REQUEST for a preliminary ruling under Article 267 TFEU from the Landgericht Krefeld (Germany), made by decision of 27 September 2012, received at the Court on 30 November 2012, in the proceedings

Marc Brogsitter

v

Fabrication de Montres Normandes EURL,

Karsten Fräßdorf,

THE COURT (Seventh Chamber),

composed of J.L. da Cruz Vilaça, President of the Chamber, J.-C. Bonichot (Rapporteur), and A. Arabadjiev, Judges,

Advocate General: N. Jääskinen,

Registrar: A. Impellizzeri, Administrator,

having regard to the written procedure and further to the hearing on 28 November 2013,

after considering the observations submitted on behalf of:

–        Mr Brogsitter, Rechtsanwalt, represented by himself,

–        Fabrication de Montres Normandes EURL and Mr Fräβdorf, by A. Mansouri, Rechtsanwalt,

–        the Portuguese Government, by L. Inez Fernandes and S. Nunes de Almeida, acting as Agents,

–        the European Commission, by W. Bogensberger and A.­M. Rouchaud-Joët, acting as Agents,

having decided, after hearing the Advocate General's Opinion,

gives the following

Judgment

1        This request for a preliminary ruling concerns the interpretation of Article 5(1) of Council Regulation (EC) No 44/2001 of 22 December 2000 on jurisdiction and the recognition and enforcement of judgments in civil and commercial matters (OJ 2001 L 12, p. 1).

2        The request has been made in proceedings between Mr Brogsitter, domiciled in Kempen (Germany), and Fabrication de Montres Normandes EURL (‘Fabrication de Montres Normandes’), a company established in Brionne (France), and Mr Fräβdorf, domiciled in Neuchâtel (Switzerland), in relation to claims brought by Mr Brogsitter for various purposes as a result of damage he claims to have suffered from conduct allegedly amounting to unfair competition.

 Legal context

 EU law

3        Article 1(1) of Regulation No 44/2001 states:

‘This Regulation shall apply in civil and commercial matters whatever the nature of the court or tribunal. It shall not extend, in particular, to revenue, customs or administrative matters.’

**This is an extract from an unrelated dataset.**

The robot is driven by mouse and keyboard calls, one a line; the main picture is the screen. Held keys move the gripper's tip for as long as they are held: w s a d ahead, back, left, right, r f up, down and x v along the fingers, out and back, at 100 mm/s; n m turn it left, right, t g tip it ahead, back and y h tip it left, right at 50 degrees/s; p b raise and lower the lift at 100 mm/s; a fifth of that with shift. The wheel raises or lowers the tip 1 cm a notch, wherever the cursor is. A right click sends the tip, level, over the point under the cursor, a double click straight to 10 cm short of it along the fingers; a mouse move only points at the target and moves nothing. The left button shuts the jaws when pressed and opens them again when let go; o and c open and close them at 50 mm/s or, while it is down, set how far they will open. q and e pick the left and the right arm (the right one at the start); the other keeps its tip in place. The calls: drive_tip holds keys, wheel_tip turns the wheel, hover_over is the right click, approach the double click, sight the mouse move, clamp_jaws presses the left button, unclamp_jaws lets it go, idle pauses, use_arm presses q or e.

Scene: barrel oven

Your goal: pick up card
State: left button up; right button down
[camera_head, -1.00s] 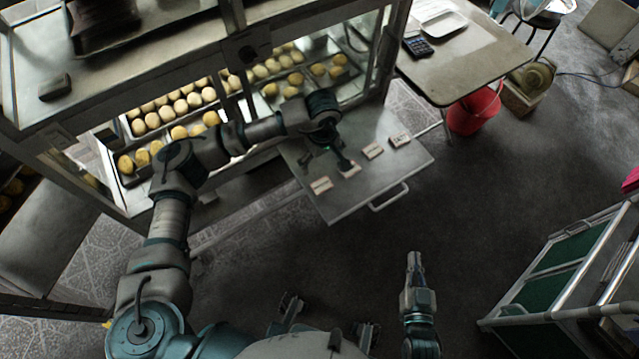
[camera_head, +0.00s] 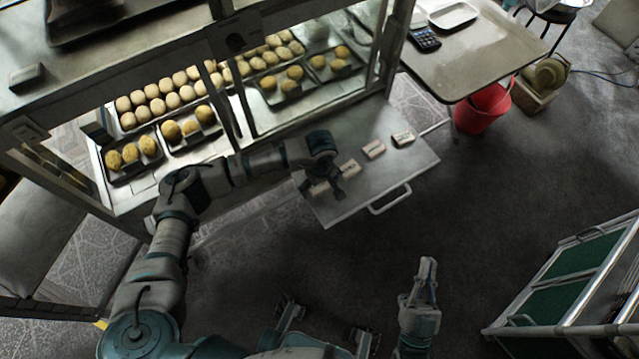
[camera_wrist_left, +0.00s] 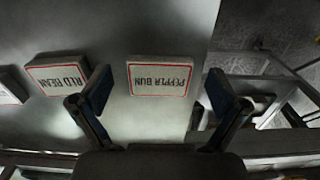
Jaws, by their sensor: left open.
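Several small white cards with red borders lie in a row on the metal shelf (camera_head: 350,205). My left gripper (camera_head: 328,190) is open and empty over the shelf's left end, partly covering the leftmost card (camera_head: 318,187). My right gripper (camera_head: 429,266) hangs over the floor, away from the cards; its finger gap is unclear.
The glass cabinet (camera_head: 238,45) with trays of buns stands behind the shelf. The shelf has a front handle (camera_head: 390,200). A table (camera_head: 480,60) and red bucket (camera_head: 483,108) stand at upper right, and a green-panelled cart (camera_head: 560,285) at lower right. Open floor lies between.

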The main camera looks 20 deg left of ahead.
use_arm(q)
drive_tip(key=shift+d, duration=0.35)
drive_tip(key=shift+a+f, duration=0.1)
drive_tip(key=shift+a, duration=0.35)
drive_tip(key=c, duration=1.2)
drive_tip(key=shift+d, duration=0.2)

4        Article 2(1) of Regulation No 44/2001 provides:

‘Subject to the provisions of this Regulation, persons domiciled in a Member State shall, whatever their nationality, be sued in the courts of that Member State.’

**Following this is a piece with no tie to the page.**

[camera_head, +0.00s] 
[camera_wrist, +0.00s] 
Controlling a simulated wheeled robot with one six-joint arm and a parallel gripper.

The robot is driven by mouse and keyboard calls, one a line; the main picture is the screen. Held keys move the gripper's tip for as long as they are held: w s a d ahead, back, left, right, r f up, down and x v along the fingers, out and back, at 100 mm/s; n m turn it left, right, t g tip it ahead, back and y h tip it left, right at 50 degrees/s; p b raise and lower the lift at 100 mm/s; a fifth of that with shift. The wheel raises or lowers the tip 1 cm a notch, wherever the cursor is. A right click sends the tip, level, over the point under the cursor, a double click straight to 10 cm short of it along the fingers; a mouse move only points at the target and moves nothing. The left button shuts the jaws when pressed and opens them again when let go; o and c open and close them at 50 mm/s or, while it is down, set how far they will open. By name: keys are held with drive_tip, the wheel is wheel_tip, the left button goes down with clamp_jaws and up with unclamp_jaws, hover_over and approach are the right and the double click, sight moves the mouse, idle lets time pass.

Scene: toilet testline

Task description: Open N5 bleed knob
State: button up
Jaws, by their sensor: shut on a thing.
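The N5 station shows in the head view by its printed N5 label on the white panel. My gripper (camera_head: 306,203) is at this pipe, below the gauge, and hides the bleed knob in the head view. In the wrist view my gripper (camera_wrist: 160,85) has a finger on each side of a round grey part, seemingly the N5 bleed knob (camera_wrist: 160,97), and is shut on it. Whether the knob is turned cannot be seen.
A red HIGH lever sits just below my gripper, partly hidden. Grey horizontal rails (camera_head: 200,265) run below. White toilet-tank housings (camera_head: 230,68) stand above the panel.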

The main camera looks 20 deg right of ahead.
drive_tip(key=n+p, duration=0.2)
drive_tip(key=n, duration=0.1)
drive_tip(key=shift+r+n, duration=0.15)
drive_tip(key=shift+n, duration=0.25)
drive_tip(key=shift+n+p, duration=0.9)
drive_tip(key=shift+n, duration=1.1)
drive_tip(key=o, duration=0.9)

5        Article 5 of Regulation No 44/2001 provides:

‘A person domiciled in a Member State may, in another Member State, be sued:

1.      (a)   in matters relating to a contract, in the courts for the place of performance of the obligation in question;

(b)      for the purpose of this provision and unless otherwise agreed, the place of performance of the obligation in question shall be:

–        in the case of the sale of goods, the place in a Member State where, under the contract, the goods were delivered or should have been delivered,

–        in the case of the provision of services, the place in a Member State where, under the contract, the services were provided or should have been provided;

(c)      if point (b) does not apply then point (a) applies;

3.      in matters relating to tort, delict or quasi-delict, in the courts for the place where the harmful event occurred or may occur;

…’

 The dispute in the main proceedings and the question referred for a preliminary ruling

6        It is apparent from the order for reference that Mr Brogsitter sells luxury watches. In 2005, he concluded a contract with a master watchmaker, Mr Fräβdorf, then resident in France, pursuant to which the latter undertook to develop movements for luxury watches, intended for mass marketing, on behalf of Mr Brogsitter. Mr Fräβdorf carried out his activity with Fabrication de Montres Normandes, company of which he was sole shareholder and manger. Since 2010, Mr Fräβdorf has been domiciled in Switzerland.

7        It appears that Mr Brogsitter paid all costs relating to the development of the two watch movements which were the subject of the contract.

8        In addition to the work relating to those two movements, Mr Fräβdorf and Fabrication de Montres Normandes also developed, in parallel, other watch movements, cases and watch faces, which they exhibited in their own names at the world watch show in Basel (Switzerland) during April and May 2009. They marketed them in their own names and on their own behalf, whilst advertising the products online in French and German.

9        Mr Brogsitter submits that, by those activities, the defendants breached the terms of their contract. According to Mr Brogsitter, Mr Fräβdorf and Fabrication de Montres Normandes had undertaken to work exclusively for him and, therefore, might neither develop nor make use of, in their own names and on their own behalf, watch movements, whether or not identical to those which were the subject of the contract.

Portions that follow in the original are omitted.